Lewis Smith, senior vice president of Fresno-based commercial real estate marketing firm Retail California, said that stores like Ashley Furniture HomeStore and Mor Furniture have expressed interest in filling the former Forever 21 space in the mall only to be told they can't come because of the restrictions.
Smith said it's increasingly a challenge to fill former departments store slots in indoor malls as brick-and-mortar retail competes against online shopping.
He said malls are increasingly looking at non-retail options such as doctors' offices and other uses.
"Retail zoning is becoming more flexible in most cities," he said. "We need to be able to allow furniture, dental and general office with a conditional use permit."
Mall executives expressed growing frustration with the restrictions.
"It certainly limits you," said Todd Siegel, retail vice president for Passco Companies, which owns the mall. "The retail environment has changed dramatically since the Great Recession. The pool of available tenants has decreased substantially. If you take that small pool and further limit it with zoning [restrictions], you're really hurting yourself."
"You hinder yourself with these archaic restrictions," Siegel added. "You're not going to tell retailers where they are going to go."
Howard Wong, managing director of retail for Passco, said Hanford's type of zoning restrictions only work when retailers "don't really have any other choice" of where to locate.
He said that's not the case with the Hanford area.
He said retailers can go to Fresno, Visalia, Selma or even Lemoore, depending on whether or not those cities' zoning policies are more development-friendly than Hanford's.
"The restrictions are really limiting the uses we really want to go after," said mall manager Joanne Doerter.
Randy Dodd, vice president of business development for Adventist Health Central California, said Adventist is interested in potentially locating some office-type functions, such as a potential call center, in the Hanford Mall.
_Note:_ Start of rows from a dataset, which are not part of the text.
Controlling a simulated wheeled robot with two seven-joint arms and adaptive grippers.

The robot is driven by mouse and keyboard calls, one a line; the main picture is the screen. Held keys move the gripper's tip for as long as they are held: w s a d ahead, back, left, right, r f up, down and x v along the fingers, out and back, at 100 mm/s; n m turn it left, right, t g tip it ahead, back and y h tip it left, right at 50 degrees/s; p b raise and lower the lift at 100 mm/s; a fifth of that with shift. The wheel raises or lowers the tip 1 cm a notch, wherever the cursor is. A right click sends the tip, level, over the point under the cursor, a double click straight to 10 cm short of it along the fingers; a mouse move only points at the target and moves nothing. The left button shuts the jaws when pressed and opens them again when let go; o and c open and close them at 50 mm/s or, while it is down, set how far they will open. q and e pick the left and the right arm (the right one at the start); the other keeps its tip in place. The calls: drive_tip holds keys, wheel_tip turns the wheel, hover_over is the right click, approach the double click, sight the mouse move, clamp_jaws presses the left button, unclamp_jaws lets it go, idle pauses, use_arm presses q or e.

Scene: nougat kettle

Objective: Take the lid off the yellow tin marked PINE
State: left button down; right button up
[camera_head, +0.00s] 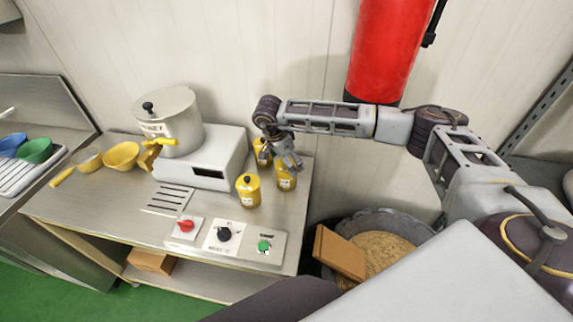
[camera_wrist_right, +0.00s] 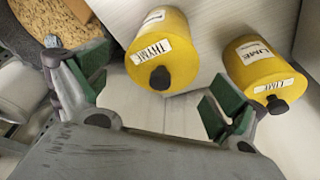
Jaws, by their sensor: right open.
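Three yellow tins with dark-knobbed lids stand on the steel counter in the head view: a rear one (camera_head: 262,147) partly behind my right gripper, a right one (camera_head: 286,181) and a front one (camera_head: 248,192). Their labels are too small to read there. The right wrist view shows a tin marked THYME (camera_wrist_right: 165,60) and a tin marked LIME (camera_wrist_right: 262,65), both lidded. I cannot read PINE on any tin. My right gripper (camera_head: 280,158) is open and empty, just above the rear and right tins; its fingers also show in the wrist view (camera_wrist_right: 155,92). My left gripper is out of view.
A steel kettle (camera_head: 172,118) stands on a white unit (camera_head: 212,160) left of the tins. Red, black and green controls (camera_head: 224,234) line the counter front. A bin of grain (camera_head: 388,252) with a brown block (camera_head: 340,252) stands right of the counter. The wall is close behind.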

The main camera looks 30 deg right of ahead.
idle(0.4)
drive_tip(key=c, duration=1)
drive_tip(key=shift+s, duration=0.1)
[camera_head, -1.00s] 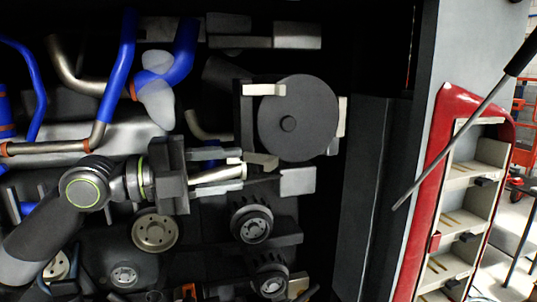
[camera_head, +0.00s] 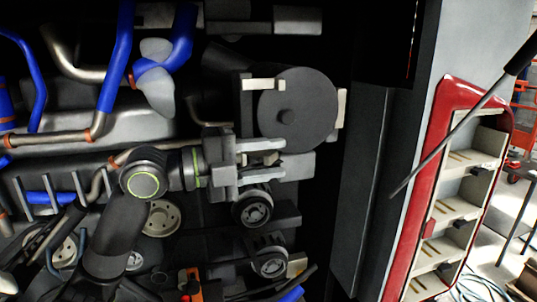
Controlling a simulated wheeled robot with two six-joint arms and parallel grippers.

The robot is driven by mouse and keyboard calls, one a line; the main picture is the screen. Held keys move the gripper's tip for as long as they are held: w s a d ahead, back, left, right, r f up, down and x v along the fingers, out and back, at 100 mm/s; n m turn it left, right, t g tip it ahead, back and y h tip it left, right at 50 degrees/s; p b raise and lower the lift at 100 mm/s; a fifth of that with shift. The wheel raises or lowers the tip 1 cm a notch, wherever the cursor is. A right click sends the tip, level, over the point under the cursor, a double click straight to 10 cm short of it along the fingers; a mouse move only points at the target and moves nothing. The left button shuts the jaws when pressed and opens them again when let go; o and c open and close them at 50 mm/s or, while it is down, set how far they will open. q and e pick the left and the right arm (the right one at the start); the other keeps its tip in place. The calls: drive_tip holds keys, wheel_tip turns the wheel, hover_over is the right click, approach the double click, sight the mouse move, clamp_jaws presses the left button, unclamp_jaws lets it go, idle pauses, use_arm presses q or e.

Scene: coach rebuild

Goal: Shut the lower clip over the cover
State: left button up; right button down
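The cover is a dark round disc (camera_head: 310,108) with a small central knob, facing me in the engine bay. A pale upper clip (camera_head: 263,84) lies across its upper left edge. The pale lower clip (camera_head: 265,158) is at its lower left, partly hidden by my left gripper. My left gripper (camera_head: 262,159) reaches in from the left. Its two grey fingers are apart, one above and one below the lower clip. I cannot tell whether they touch it. My right gripper is not in view.
Blue hoses (camera_head: 118,60) and metal pipes run at the upper left. Dark pulleys (camera_head: 252,207) sit just below my left gripper. A dark side panel (camera_head: 362,190) closes the bay on the right. Beyond it stands a red-framed shelf unit (camera_head: 462,190).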

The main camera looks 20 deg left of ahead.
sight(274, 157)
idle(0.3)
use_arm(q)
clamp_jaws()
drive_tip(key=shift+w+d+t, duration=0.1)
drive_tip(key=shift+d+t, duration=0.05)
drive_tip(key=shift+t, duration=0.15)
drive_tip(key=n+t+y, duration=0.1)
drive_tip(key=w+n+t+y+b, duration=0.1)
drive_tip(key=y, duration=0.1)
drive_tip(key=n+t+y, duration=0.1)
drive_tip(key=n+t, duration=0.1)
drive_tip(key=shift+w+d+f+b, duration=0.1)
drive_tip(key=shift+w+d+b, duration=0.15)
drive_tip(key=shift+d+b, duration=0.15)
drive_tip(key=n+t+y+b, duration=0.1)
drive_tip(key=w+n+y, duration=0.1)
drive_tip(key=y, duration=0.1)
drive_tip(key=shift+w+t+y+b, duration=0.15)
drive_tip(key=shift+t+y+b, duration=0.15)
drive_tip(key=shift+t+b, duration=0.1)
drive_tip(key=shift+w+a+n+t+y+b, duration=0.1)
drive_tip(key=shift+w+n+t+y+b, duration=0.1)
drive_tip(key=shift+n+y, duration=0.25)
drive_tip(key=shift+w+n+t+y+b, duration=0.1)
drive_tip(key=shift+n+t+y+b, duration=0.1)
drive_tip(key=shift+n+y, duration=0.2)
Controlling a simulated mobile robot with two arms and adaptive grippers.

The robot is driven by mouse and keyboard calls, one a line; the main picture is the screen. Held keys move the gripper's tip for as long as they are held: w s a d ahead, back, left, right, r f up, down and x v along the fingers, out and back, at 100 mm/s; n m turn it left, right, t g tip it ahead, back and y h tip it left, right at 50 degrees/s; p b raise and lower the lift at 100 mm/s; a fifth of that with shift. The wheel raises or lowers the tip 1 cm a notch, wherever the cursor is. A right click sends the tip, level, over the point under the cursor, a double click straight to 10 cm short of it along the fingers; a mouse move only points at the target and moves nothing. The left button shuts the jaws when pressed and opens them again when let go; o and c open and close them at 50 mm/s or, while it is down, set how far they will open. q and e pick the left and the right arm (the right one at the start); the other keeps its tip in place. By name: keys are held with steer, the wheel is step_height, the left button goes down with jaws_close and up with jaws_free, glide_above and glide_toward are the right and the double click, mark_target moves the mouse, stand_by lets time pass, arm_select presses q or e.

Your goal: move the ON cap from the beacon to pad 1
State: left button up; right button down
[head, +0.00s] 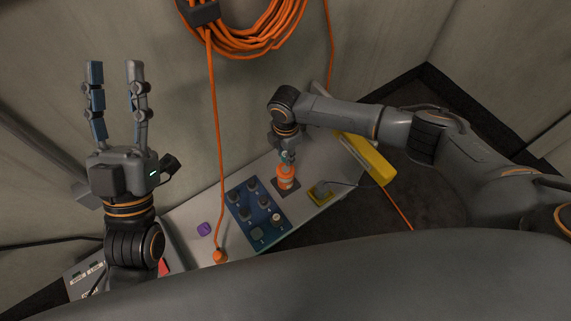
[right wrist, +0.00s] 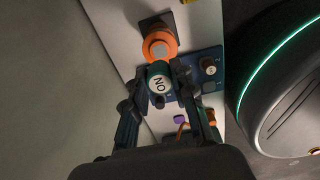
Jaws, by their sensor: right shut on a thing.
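The ON cap (right wrist: 160,85), a pale round cap with black letters, is between the fingers of my right gripper (right wrist: 163,74), which is shut on it. The orange beacon (head: 286,180) stands on a dark square base on the bench. My right gripper (head: 288,154) is right above the beacon in the head view; the gap is hard to judge. My left gripper (head: 115,66) is open, empty and raised.
Several round caps sit on the blue board, one of them pale (head: 276,217). A yellow-framed socket (head: 319,195) and a yellow block (head: 365,158) are to the right. An orange cable (head: 216,150) runs down to the bench. A purple piece (head: 204,229) lies left of the board.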

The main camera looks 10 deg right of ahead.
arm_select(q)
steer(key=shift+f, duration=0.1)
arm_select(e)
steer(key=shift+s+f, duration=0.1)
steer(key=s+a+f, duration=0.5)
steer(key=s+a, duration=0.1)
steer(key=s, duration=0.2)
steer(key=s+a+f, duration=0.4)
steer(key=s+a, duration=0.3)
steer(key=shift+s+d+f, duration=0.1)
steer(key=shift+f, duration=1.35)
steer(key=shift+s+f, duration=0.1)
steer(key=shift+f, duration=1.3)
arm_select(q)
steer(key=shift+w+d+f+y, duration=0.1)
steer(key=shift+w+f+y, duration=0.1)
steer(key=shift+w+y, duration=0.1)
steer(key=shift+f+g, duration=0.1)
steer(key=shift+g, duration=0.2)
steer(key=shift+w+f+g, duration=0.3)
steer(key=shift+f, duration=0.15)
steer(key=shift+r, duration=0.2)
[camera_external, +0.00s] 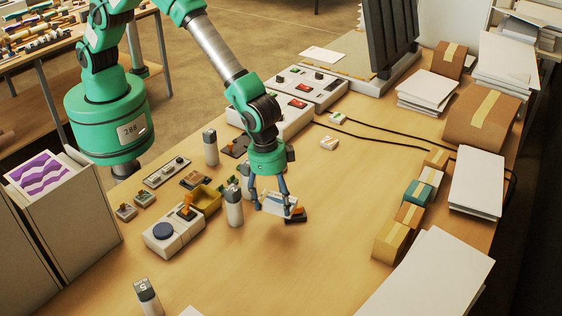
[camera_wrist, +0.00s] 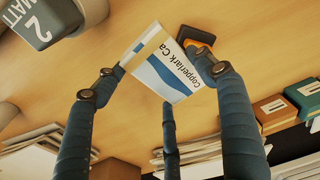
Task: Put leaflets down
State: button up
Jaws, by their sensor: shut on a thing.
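The leaflets (camera_external: 279,203) are a small white piece or stack with blue and yellow stripes. In the wrist view the leaflets (camera_wrist: 165,70) carry the print "Copperlark Ca", partly cut off by a finger. My gripper (camera_external: 272,207) is shut on the leaflets above the wooden table; the fingers of my gripper (camera_wrist: 160,75) sit at both sides of them in the wrist view. I cannot tell the gap between the leaflets and the table.
A grey and white canister (camera_external: 233,208) stands close left of my gripper, near a yellow tray (camera_external: 207,202) and a blue-knobbed box (camera_external: 163,235). Small cartons (camera_external: 391,242) and paper stacks (camera_external: 476,180) line the right side. The table (camera_external: 335,190) between is mostly clear.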

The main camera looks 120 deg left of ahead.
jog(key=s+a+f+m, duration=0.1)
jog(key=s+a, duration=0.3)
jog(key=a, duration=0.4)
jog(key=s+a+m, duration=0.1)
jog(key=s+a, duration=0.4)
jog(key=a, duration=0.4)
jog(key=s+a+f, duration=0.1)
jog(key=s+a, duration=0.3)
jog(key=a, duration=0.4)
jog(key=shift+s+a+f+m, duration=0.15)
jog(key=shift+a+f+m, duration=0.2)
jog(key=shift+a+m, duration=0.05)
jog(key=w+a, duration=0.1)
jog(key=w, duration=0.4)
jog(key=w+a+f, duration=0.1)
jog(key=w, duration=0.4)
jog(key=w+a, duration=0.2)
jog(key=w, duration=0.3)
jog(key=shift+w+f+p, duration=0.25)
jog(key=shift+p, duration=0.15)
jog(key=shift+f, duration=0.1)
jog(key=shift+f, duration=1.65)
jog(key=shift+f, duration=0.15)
Dodd said such uses aren't allowed because of the zoning restrictions.
Mayor David Ayers, who has been the strongest defender of zoning restrictions on the City Council, said the restrictions "have been in place since that mall was built."
Ayers said the mall is in a good commercial area and should be able to fill its spaces with the current restrictions in place.
"The mall has beachfront property, as far as I'm concerned," he said.
"I do believe in zoning, and that's where you try to allow certain things to go into certain areas," Ayers added. "I'm also kind of a downtown guy."
Councilman Martin Devine, the other strong defender of zoning restrictions on the council, couldn't be immediately reached Thursday for comment.
Martin has said in past interviews that downtown could be "decimated" by lifting the restrictions on the Costco shopping center and on the 12th Avenue/Lacey Boulevard/Hanford Mall area.
Sue Sorensen, who has recused herself from voting on the restrictions because of an alleged conflict of interest, also couldn't be immediately reached Thursday for comment.
Councilman Justin Mendes, the strongest defender on the council of allowing retail and professional businesses to go anywhere in Hanford that's zoned for general commercial use, said Sorensen's absence has forced a compromise between himself and Councilman Francisco Ramirez, both of who want to lift the restrictions, and Ayers and Devine, who want to keep them in place.
Mendes said he supported the compromise because without it, the city's long-planned zoning ordinance and general plan overhaul would have been held up, which would have thrown business development decisions throughout the city into limbo.
Mendes expressed surprise that Ayers and Devine – both of them registered Republicans – haven't been friendlier to allowing professional and retail business owners more freedom to locate where they see fit.
"The citizens of Hanford have to elect free-market capitalists to the council," Mendes said. "That's what it comes down to. This city is a conservative city, based off of voting records, and I hope that the conservative majority realizes the lack of a free-market economy in Hanford."
"I'm with Joanne [Doerter] 100 percent," Mendes added. "These zoning restrictions for years have hurt the mall."
Mendes blamed the ongoing restrictions on the persistence of a "good old boy" approach in Hanford.
"This is the definition of a good old boy network that says 'I was raised here, I've known so-and-so downtown business owner for 60 years, I'm not going to change my basic way of life,'" he said. "When that is the response the only way to defeat that is campaigning."